#### SUPPLIED MATERIAL ####

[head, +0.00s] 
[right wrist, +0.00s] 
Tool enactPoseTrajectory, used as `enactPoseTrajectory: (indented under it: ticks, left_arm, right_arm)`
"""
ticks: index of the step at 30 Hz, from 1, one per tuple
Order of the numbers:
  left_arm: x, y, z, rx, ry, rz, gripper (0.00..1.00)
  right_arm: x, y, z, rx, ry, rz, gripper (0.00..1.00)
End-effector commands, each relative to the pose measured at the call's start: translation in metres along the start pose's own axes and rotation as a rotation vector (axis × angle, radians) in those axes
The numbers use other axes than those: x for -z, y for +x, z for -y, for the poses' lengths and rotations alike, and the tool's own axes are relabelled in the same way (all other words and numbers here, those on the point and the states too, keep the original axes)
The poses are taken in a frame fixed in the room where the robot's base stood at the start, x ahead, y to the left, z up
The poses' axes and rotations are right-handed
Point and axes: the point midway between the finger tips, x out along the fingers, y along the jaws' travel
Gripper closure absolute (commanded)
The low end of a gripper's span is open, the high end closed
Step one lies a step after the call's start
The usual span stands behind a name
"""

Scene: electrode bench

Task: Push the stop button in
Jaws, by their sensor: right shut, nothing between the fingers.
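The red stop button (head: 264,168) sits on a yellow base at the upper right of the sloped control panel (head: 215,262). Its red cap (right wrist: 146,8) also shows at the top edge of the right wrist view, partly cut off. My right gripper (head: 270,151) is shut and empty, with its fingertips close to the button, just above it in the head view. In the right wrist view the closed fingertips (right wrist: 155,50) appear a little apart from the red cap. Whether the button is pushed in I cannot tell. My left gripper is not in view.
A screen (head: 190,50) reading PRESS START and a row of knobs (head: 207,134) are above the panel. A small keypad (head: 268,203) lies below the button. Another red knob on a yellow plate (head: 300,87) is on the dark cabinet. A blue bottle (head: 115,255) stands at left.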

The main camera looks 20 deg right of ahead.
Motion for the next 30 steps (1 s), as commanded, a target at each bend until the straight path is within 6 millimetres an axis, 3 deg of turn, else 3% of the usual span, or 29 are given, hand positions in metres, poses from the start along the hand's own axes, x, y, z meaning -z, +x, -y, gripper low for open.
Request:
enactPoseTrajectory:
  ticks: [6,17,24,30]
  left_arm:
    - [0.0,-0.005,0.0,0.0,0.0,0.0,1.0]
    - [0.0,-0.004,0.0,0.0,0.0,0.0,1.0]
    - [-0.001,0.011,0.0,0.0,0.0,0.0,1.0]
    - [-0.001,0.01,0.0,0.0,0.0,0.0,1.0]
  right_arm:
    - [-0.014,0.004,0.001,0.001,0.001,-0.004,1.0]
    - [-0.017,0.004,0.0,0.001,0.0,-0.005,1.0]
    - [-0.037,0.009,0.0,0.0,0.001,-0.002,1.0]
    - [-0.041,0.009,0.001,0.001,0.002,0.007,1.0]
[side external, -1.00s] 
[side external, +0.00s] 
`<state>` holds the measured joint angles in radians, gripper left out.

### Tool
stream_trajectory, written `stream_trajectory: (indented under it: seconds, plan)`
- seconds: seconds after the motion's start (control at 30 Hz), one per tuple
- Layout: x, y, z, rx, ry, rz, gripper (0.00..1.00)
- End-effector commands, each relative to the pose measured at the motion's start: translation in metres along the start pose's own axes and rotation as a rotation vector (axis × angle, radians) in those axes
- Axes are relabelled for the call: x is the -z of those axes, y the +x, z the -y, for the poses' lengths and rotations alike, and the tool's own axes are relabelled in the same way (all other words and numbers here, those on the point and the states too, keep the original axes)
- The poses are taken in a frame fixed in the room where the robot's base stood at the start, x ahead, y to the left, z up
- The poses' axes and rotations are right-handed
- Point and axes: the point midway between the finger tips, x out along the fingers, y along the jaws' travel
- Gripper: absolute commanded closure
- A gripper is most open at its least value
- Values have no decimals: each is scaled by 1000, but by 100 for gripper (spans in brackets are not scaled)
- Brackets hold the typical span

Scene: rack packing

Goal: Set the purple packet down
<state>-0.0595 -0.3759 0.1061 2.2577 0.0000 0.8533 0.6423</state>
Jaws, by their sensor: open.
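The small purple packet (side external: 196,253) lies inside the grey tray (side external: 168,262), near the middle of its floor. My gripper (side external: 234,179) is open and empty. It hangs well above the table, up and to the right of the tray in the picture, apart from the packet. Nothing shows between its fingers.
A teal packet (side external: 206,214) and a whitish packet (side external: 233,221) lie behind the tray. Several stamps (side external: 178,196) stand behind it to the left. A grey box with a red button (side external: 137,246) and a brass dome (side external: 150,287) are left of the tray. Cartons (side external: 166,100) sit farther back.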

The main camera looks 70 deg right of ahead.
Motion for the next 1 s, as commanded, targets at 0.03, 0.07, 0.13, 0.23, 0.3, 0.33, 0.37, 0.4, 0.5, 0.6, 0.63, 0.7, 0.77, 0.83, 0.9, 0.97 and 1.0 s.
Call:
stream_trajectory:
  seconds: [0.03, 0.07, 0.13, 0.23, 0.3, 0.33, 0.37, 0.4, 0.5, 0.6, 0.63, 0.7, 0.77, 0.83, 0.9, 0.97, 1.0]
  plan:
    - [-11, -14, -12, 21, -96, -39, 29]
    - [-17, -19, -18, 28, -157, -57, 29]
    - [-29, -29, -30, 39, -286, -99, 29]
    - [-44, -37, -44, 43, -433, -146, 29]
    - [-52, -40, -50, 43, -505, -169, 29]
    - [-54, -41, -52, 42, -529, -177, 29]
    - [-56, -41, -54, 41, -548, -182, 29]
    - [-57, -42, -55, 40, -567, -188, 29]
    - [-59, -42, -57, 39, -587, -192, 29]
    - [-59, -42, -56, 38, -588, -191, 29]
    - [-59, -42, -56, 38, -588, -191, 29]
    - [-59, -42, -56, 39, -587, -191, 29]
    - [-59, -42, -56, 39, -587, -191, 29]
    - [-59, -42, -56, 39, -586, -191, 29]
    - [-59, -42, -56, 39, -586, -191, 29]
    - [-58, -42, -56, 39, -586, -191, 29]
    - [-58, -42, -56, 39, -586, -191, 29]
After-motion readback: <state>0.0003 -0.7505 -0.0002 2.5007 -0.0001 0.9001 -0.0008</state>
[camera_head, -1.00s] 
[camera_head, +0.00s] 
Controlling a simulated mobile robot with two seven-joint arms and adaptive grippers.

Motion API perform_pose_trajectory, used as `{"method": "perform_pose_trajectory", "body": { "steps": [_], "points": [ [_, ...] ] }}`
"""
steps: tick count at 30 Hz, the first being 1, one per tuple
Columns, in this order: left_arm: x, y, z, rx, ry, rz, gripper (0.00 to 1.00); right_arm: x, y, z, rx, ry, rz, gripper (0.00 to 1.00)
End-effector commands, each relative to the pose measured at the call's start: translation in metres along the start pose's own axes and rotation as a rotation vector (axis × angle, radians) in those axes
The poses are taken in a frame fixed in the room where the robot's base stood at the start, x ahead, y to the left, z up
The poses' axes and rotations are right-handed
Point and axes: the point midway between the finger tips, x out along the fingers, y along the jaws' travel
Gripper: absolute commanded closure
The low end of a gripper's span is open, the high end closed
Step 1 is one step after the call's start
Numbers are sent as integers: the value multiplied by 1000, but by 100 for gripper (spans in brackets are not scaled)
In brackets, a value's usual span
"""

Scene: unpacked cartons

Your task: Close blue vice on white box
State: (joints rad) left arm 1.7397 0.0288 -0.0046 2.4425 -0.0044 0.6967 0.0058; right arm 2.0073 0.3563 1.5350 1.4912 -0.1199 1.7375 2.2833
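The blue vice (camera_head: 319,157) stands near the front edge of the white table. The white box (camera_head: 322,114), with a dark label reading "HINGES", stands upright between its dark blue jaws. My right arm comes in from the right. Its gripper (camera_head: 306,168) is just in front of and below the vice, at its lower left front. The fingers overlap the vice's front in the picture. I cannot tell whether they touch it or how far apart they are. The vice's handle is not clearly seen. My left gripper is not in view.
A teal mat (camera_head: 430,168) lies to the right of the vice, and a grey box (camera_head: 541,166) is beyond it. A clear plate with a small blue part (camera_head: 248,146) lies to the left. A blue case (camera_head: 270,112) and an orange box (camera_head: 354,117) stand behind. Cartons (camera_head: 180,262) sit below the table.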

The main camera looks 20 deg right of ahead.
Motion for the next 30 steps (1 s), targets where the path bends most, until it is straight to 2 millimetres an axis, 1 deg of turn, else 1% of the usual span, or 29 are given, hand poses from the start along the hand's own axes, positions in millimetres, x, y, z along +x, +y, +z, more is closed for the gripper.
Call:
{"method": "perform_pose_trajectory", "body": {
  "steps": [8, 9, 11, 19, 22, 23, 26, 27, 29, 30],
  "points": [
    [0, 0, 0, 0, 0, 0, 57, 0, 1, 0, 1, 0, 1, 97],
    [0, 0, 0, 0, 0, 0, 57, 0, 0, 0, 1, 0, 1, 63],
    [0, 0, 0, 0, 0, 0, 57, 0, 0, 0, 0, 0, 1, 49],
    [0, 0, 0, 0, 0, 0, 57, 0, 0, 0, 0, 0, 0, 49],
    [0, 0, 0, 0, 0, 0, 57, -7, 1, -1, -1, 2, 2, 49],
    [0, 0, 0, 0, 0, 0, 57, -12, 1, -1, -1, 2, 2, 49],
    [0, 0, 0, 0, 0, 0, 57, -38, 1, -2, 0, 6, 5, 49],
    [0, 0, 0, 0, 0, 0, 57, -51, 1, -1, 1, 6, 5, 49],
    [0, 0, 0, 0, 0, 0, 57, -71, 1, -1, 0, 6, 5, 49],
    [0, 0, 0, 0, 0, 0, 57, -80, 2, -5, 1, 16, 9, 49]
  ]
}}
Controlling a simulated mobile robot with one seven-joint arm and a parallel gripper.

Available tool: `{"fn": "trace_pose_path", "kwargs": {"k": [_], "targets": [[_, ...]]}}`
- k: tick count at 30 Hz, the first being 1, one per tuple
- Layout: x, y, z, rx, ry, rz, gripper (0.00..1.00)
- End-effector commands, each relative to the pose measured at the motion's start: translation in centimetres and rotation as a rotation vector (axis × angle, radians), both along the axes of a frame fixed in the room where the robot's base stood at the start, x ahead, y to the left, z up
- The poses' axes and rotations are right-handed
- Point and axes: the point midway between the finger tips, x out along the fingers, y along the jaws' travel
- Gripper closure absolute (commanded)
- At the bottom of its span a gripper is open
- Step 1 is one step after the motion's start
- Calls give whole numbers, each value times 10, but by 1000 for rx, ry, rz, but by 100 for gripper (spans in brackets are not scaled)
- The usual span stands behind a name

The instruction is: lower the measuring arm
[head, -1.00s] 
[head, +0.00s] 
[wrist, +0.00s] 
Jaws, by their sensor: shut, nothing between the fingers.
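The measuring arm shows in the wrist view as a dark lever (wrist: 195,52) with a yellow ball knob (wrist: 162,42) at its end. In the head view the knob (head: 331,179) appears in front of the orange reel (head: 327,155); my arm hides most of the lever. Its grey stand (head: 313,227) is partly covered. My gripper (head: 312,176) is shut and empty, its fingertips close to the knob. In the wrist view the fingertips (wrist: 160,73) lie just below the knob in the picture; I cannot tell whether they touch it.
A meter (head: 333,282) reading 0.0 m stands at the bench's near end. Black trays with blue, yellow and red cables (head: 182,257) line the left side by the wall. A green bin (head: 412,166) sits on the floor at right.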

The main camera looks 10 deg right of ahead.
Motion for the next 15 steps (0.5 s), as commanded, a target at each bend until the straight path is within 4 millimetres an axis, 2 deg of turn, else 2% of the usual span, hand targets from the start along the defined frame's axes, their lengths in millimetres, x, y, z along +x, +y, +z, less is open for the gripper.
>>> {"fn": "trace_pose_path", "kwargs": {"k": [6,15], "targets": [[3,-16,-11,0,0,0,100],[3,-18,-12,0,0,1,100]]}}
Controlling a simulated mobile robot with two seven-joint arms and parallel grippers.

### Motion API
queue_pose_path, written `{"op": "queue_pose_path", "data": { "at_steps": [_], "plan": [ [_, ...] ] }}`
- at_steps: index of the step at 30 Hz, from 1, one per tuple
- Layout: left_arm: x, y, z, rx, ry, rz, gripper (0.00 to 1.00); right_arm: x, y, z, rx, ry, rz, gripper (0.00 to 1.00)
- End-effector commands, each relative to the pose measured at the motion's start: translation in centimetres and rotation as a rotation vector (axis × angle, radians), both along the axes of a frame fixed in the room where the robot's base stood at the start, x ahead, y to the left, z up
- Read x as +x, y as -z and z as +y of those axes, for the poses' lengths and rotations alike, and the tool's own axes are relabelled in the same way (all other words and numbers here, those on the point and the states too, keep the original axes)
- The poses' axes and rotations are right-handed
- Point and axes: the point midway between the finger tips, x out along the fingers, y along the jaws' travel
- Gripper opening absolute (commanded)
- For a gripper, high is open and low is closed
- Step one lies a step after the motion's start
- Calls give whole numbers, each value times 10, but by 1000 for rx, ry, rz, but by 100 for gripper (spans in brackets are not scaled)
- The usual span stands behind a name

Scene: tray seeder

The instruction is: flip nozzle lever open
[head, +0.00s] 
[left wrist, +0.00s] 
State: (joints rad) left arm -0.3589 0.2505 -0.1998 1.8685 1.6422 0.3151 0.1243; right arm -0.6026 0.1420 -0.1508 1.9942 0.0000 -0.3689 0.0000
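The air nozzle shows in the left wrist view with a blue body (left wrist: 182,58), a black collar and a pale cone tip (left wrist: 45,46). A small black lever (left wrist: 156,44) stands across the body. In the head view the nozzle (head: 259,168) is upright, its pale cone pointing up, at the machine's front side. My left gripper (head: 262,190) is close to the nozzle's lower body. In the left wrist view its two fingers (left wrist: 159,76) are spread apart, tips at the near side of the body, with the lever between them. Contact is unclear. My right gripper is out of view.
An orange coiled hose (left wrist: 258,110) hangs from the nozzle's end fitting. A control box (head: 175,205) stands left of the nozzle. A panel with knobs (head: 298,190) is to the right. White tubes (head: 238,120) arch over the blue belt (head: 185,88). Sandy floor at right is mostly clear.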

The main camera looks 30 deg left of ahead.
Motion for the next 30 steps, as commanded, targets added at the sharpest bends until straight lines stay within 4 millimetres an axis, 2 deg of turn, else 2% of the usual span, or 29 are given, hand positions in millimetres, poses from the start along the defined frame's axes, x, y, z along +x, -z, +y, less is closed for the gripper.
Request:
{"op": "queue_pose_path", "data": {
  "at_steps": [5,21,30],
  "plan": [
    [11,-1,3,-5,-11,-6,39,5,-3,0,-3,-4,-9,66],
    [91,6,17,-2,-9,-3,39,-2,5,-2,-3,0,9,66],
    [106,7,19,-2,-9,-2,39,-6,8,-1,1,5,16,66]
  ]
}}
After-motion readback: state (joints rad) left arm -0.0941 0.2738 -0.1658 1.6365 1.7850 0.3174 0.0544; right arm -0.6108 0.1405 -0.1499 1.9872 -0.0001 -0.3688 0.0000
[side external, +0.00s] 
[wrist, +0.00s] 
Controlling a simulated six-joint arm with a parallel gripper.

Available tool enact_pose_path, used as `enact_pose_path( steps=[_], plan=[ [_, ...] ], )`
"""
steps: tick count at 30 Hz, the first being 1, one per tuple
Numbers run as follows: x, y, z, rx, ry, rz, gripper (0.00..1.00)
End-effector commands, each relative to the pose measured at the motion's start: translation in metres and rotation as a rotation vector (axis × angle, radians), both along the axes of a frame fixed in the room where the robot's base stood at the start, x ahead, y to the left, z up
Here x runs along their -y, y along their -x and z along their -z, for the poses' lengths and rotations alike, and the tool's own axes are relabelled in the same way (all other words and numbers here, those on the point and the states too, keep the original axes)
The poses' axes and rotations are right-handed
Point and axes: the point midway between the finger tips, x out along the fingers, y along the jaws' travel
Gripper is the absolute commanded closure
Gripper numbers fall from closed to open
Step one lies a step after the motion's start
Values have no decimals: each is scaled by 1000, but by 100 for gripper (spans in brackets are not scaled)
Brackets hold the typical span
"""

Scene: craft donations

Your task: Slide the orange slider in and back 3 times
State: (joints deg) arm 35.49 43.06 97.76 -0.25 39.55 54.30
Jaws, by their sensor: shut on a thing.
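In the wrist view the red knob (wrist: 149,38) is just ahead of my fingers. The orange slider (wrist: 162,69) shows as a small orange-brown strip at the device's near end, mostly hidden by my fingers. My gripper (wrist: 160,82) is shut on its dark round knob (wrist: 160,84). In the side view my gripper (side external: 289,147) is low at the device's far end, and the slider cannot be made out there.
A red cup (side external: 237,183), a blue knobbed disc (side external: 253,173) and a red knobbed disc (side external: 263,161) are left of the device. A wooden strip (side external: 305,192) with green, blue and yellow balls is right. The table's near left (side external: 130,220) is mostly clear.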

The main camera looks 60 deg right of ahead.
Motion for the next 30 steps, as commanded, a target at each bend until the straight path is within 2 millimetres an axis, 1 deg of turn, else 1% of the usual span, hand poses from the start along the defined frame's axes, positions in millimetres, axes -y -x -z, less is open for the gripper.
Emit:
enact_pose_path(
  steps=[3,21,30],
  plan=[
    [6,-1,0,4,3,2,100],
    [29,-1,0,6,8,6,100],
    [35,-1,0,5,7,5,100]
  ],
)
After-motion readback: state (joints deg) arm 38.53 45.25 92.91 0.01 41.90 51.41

####

From the entries above, extract every line where the word "decimals" appears.

→ **CORRECT RESPONSE**
- Values have no decimals: each is scaled by 1000, but by 100 for gripper (spans in brackets are not scaled)
Values have no decimals: each is scaled by 1000, but by 100 for gripper (spans in brackets are not scaled)

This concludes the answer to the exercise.